● **What the task requires**: Within this material, how many lines have the string "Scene" in them? The answer is a number, with nothing added.

● **Materials provided**:
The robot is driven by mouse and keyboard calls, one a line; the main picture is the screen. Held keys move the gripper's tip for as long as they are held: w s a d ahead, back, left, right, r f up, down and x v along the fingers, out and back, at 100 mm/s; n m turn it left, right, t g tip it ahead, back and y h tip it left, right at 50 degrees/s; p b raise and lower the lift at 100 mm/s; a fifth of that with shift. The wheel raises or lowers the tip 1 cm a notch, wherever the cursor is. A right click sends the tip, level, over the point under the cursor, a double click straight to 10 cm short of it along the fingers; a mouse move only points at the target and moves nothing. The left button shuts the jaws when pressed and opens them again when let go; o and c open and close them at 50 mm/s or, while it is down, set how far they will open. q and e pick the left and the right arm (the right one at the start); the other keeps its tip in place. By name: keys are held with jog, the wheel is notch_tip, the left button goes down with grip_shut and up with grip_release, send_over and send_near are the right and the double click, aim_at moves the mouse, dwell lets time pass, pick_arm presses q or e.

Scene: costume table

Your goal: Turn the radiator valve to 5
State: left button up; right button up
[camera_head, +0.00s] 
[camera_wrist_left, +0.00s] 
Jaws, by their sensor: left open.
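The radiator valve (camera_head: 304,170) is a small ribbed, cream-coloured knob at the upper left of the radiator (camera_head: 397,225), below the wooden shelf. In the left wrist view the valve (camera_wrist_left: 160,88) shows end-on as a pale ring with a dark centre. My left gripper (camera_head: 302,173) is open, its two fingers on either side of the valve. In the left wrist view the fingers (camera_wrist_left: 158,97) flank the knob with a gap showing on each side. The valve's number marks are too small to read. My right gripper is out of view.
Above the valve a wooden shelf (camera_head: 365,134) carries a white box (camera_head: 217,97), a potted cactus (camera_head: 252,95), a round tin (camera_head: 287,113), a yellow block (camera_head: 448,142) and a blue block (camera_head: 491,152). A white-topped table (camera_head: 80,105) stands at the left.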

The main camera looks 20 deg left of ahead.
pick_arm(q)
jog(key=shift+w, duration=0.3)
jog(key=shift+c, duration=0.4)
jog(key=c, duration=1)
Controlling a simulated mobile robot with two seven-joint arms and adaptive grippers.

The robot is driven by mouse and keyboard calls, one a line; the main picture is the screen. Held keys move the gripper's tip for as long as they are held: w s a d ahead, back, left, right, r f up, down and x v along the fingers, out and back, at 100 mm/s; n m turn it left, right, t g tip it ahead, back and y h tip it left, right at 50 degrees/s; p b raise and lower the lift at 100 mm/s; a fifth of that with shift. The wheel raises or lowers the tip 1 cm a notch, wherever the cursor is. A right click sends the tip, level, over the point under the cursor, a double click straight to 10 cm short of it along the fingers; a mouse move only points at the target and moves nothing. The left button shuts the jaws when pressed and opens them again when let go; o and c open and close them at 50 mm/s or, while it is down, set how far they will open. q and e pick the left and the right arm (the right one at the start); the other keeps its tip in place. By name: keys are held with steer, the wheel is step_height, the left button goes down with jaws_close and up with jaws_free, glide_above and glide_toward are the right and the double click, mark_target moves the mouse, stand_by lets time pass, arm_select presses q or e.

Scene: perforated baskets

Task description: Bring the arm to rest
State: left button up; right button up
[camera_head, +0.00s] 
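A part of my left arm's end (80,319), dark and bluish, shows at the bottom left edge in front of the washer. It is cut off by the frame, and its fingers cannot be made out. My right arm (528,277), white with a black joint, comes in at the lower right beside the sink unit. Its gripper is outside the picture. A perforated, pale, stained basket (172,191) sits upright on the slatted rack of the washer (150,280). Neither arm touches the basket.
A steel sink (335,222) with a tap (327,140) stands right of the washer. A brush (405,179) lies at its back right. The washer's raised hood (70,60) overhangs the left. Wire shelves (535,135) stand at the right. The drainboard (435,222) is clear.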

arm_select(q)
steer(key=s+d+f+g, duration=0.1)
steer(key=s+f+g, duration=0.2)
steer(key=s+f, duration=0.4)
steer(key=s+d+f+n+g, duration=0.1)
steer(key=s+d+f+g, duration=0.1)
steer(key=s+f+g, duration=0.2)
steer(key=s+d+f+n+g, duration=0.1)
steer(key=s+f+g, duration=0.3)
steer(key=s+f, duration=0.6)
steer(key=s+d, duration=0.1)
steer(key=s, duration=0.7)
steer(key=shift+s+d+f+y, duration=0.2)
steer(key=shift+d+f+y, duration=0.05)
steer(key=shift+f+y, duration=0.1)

● **Solution to the exercise**: 2